Please don’t misunderstand me. I by no means expect student teachers to be seasoned veterans the first day they assume their own classrooms. That is not a fair expectation. However, it is fair to expect them to have foundational experiences in each of these areas. They need a starting point from which to grow. And, every student with a first-year teacher deserves a well-prepared and well-trained educator. 

What does the student teaching experience look like in your school? How much thought and consideration is given to placing teacher candidates? How are cooperating teachers determined? It shouldn’t always be the teacher with the most years of experience. Sometimes the best experience comes from a younger teacher who’s growing into a potential rock star. It’s the teacher who understands the research, has a vast toolbelt of effective strategies, is a risk-taker, and reflective. 

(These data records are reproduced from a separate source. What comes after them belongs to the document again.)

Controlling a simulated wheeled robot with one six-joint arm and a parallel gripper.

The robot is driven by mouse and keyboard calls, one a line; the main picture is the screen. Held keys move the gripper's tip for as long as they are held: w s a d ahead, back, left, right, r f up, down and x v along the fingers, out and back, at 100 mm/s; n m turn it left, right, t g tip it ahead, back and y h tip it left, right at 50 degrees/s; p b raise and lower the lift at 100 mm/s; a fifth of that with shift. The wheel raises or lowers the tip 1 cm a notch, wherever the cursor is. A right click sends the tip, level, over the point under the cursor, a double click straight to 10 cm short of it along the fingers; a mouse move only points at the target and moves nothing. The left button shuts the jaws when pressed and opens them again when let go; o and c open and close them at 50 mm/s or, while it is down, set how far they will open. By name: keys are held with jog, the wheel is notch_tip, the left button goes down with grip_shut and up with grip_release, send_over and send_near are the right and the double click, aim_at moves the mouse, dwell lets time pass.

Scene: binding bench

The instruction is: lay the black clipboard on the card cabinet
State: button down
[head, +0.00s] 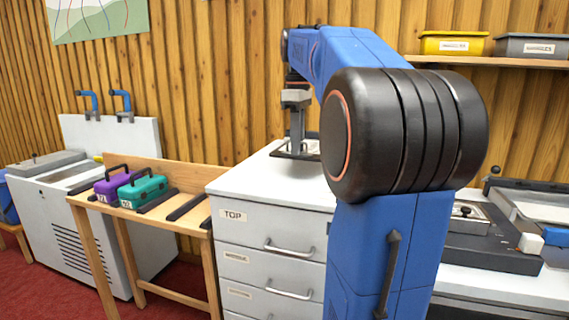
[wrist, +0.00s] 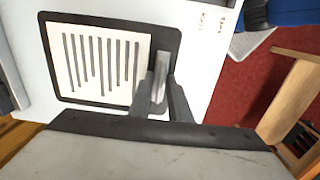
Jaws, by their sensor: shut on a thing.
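The black clipboard (wrist: 173,45) carries a white sheet with dark stripes and shows nearly whole in the wrist view. My gripper (wrist: 163,92) is shut on the clip at its edge. In the head view my gripper (head: 296,150) points down over the back of the card cabinet (head: 250,183), a pale cabinet with drawers and a "TOP" label. The clipboard (head: 282,154) shows there as a dark flat edge at the cabinet top, partly hidden by my arm. It looks level and within the top. I cannot tell whether it touches the surface.
A wooden stand (head: 150,217) with a purple case (head: 108,188) and a teal case (head: 143,190) adjoins the cabinet's left side. A wall shelf (head: 480,63) holds yellow and grey bins. The front of the cabinet top is clear. A bench with equipment (head: 490,240) is at right.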

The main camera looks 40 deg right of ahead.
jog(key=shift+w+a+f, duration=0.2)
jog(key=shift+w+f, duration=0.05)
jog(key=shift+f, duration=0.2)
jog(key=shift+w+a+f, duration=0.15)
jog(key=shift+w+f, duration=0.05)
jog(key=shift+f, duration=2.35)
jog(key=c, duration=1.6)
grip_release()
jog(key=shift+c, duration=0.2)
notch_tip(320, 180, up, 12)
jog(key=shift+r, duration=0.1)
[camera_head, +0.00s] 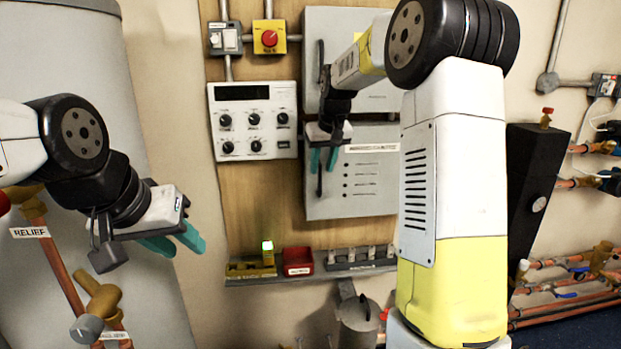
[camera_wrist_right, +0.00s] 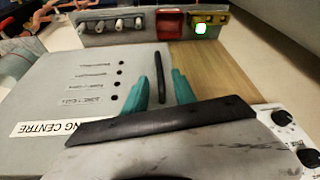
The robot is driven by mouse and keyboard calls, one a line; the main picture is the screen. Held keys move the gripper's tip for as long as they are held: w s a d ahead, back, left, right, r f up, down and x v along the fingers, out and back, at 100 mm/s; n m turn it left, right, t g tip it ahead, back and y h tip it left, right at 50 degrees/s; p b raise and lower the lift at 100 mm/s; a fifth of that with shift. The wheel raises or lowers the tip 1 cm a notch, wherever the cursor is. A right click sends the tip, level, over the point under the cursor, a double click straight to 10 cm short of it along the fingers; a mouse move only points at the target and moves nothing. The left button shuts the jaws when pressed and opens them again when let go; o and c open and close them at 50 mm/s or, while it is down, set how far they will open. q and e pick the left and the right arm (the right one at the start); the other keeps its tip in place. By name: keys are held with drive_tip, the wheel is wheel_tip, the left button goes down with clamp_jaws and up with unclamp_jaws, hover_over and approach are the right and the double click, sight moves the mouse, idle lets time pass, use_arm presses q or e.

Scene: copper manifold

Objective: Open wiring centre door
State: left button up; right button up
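The wiring centre is the lower grey wall box, and its door (camera_head: 368,190) looks closed, with a label strip (camera_head: 372,148) near its top. The door also shows upside down in the right wrist view (camera_wrist_right: 60,100). Its black vertical handle (camera_head: 319,182) is along the left edge. My right gripper (camera_head: 323,162) is open at the handle. In the right wrist view the teal fingers (camera_wrist_right: 162,88) are on either side of the handle (camera_wrist_right: 159,72), with gaps showing. How deep they reach around it is unclear. My left gripper (camera_head: 184,248) is open and empty, away from the box.
Another grey box (camera_head: 345,30) is above, with its own handle. A control panel (camera_head: 253,120) with knobs is to the left. A tank (camera_head: 75,150) stands far left.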

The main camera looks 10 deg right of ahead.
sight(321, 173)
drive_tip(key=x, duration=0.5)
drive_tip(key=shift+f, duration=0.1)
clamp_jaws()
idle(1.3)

As an administrator, I believe we must go further than giving a blanket "yes" to an email when a university requests placing a student teaching candidate. 

Ask to see transcripts.

Several years ago, there was a student teacher requesting to teach math in a building I served as principal. The transcript was full of F's and drops in even the most basic math classes. Efforts to take and pass remedial classes showed similar results. I could not, in good conscience, accept this student teacher. It was not fair to the students who would receive her teaching. My decision to refuse this placement was what was best for my building. My students were my ultimate responsibility. 

Check references.

Not every person going through a teacher education program deserves to be (or should be) a teacher. It's okay to check references to determine if they would be a good fit for your students or your building. I will not go into specifics here, but there are times where it's obvious a student teacher would not be a good fit. It's okay to tell the university no. Again, we have an obligation to our students and our district to provide them with the best educational experience possible. We also have an obligation to maintaining a positive culture in our buildings.

As education leaders, we do have a responsibility and obligation to honor and respect the student teaching process. This can sometimes be difficult to balance with the responsibility we have have to our districts and buildings. Universities have established placement criteria, and they can sometimes be persistent or pushy. However, it's important to remember that it is us who make decisions for our schools. 

It is important, though, to establish good working relationships with the universities. I have found that when I explain my reasoning for refusing a student teacher, my reason is understood and respected. Most student teaching supervisors have been educators and can appreciate the position taken. These are not always easy conversations, but they are necessary and important.

It is important we give a great deal of consideration to both the student teacher and the placement teacher. 

What criteria do you have for placing a teacher? It is important to remember that a student teacher will see their cooperating teacher as a person to emulate. The goal is to produce the most well-prepared and highly-trained teacher possible. It may be the best person in your building to learn from is a seasoned veteran. Sometimes it is not. Have those conversations with the university. A criteria based on years of experience alone isn't always what's best. What is best is providing a student teacher a truly valuable experience while simultaneously providing your students a quality education.